No panel is complete without mention of T2S and Blockchain. The former is a catastrophe if measured against its original targets for delivery, savings and risk management. The attribution of liquidity and collateral benefits to it appears to me, and was implied by at least one member of the panel, to be ingenuous. Liquidity management, by operating off a single Euro account, has been feasible for a decade or so since the launch of the single currency. It was never chased as an opportunity as banks gave away intraday liquidity and large users such as broker dealers preferred operating multiple pools rather than face added concentration risks. Collateral management is a phenomenon driven by EMIR and Dodd Frank and, although the T2S auto collateral function is valuable, T2S is a settlement engine that facilitates the final leg of the process but in no way is a prerequisite for its success.
On Blockchain, the panel quite reasonably stressed where it stood rather than where it was hyped. I had hoped that we would not hear the words disruptive technology but we did. When we agreed to move my old firm from heavy duty IBM mainframes to a component based architecture, it was disruptive. When we decided to be a lead introducer of CREST in the UK, it was disruptive. When we moved from paper to internet communication with clients or adopted SWIFT, it was disruptive. Change is disruptive. The important issue is whether it is progressive and reduces cost or risk or both. One issue I would raise is that the industry, as evidenced by several new initiatives, may have to consider fast amortisation of its IT platforms for the old ten to twenty year life cycle of pieces of kit with occasional software upgrades is not the way forward. After all, there are questions on the viability of T2S, which will not have completed its migration till 2017, as the industry considers new technologies but also new operating models with designation potentially down the entire holding structure. That is an area where the concept of a single distributed ledger starts to make a lot of sense!

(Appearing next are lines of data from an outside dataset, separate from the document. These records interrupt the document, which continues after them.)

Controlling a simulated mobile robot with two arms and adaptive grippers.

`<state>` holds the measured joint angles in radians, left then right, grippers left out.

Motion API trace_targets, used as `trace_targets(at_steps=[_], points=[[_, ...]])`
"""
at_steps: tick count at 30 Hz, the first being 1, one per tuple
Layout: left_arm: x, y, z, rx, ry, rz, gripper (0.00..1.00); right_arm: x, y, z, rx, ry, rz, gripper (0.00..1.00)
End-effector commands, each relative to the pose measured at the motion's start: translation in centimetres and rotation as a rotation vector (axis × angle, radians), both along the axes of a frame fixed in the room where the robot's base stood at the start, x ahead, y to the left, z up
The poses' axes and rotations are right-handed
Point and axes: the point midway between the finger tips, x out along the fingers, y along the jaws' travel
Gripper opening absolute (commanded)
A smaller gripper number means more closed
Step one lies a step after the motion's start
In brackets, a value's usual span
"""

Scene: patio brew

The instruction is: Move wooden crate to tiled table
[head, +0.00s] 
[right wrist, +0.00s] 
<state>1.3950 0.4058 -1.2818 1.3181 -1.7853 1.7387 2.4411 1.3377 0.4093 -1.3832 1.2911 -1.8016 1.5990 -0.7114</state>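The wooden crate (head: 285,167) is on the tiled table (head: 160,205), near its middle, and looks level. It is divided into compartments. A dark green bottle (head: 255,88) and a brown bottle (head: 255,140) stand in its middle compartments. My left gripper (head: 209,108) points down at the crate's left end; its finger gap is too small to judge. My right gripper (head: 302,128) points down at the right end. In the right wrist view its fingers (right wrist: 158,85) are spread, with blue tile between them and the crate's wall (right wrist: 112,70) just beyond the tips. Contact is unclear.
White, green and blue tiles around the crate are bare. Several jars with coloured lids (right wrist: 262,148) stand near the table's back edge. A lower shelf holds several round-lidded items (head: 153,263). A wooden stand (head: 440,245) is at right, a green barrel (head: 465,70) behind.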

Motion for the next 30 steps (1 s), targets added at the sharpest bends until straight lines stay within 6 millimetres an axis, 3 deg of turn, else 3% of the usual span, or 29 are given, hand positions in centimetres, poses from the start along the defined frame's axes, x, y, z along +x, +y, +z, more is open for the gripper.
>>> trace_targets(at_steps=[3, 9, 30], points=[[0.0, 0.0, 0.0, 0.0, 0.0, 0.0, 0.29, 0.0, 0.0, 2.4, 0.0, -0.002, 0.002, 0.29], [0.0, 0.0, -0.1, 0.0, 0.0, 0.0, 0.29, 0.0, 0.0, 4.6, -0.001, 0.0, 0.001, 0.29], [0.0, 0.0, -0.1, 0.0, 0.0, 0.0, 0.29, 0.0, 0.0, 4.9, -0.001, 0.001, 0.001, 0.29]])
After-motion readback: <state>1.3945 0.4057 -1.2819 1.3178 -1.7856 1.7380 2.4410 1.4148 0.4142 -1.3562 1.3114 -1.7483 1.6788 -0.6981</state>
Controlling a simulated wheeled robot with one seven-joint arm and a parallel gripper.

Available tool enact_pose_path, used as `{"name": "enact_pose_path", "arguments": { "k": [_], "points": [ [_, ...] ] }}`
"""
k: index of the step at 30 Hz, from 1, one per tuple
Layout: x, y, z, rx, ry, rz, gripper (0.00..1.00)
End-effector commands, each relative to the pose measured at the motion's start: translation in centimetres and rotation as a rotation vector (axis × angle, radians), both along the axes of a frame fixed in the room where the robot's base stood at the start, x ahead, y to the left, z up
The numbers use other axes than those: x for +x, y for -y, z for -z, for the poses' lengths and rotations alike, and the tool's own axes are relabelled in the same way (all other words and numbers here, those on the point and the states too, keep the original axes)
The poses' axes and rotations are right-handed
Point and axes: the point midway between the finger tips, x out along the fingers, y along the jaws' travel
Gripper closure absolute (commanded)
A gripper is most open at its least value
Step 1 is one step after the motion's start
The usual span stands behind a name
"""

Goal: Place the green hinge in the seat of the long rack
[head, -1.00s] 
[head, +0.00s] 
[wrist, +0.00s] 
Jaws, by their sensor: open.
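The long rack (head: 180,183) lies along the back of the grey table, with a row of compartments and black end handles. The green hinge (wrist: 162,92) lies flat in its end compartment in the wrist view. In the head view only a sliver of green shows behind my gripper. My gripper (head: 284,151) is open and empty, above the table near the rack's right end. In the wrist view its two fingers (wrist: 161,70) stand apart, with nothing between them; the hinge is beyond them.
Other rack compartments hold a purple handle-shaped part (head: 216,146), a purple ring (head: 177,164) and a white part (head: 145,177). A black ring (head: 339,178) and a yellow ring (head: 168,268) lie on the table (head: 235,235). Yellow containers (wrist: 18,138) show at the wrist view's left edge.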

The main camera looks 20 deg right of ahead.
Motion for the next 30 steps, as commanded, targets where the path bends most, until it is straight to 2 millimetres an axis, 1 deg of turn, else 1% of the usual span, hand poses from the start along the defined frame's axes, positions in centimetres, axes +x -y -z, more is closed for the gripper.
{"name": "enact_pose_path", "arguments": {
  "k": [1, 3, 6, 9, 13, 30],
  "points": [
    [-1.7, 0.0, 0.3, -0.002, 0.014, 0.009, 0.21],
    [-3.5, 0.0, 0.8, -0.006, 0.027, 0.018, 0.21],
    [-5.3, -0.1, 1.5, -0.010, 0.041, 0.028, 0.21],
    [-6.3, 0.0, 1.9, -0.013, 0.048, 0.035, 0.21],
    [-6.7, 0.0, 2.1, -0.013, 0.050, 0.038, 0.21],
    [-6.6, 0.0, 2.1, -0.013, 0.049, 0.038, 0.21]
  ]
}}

The final challenge was to look forward 25 years and one panellists “don’t know” was the most honest answer if you believe in the dynamic model the panel were portraying. 25 years ago, UK settlement was paper based, fast communication was mainly fax based, a minority of staff and an even smaller minority of management were technologically literate and I have already mentioned the narrow operating model of the 1990’s. As change accelerates, all I can say is that it seems the next 25 years is going to be really exciting.